- To do:
For this exercise, return only the lines from the line containing "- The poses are" through the line containing "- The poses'", both ends included, exactly as they are.

- Data extract:

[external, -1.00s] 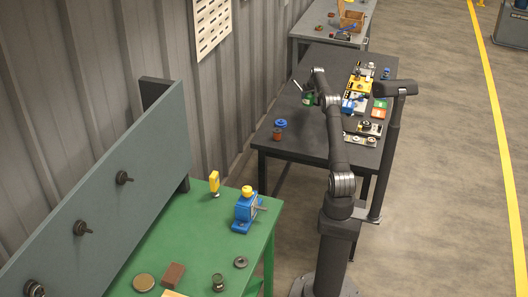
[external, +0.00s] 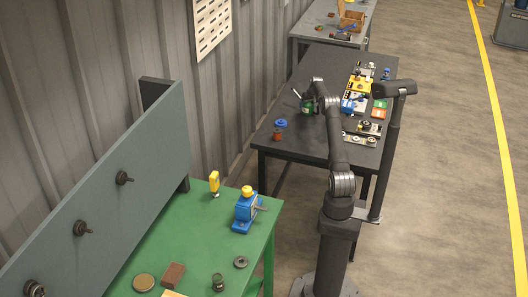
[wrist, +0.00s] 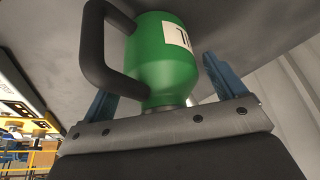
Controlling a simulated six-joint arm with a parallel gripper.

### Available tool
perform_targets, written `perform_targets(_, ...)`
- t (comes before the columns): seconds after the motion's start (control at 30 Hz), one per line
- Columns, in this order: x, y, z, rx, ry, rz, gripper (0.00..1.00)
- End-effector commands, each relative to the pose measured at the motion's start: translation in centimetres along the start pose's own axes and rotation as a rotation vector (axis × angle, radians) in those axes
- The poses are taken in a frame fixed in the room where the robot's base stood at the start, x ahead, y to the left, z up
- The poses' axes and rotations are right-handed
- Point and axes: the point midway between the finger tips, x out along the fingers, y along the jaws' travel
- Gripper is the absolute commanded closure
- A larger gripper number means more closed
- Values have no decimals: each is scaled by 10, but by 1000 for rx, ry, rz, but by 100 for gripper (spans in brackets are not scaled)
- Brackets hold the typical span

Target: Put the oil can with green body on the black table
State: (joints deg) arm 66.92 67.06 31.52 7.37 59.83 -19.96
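The oil can with green body (wrist: 162,58) has a black handle and a partly seen white label; it fills the middle of the wrist view. In the external view, the green can (external: 307,107) is small at the end of my arm, over the left part of the black table (external: 300,134). I cannot tell whether its base touches the tabletop.
A blue round part (external: 281,123) and a brown pot (external: 277,135) stand near the table's front left corner. Several fixtures and a yellow part (external: 360,86) fill the right side. The green table (external: 190,235) is in the foreground. Room shows around the can.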

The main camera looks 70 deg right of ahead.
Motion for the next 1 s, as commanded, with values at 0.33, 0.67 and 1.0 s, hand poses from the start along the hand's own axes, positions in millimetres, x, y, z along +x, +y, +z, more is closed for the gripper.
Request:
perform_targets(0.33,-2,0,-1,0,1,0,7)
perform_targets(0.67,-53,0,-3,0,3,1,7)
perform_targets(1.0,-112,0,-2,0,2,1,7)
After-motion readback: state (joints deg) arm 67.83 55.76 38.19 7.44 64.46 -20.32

- Output below:
- The poses are taken in a frame fixed in the room where the robot's base stood at the start, x ahead, y to the left, z up
- The poses' axes and rotations are right-handed

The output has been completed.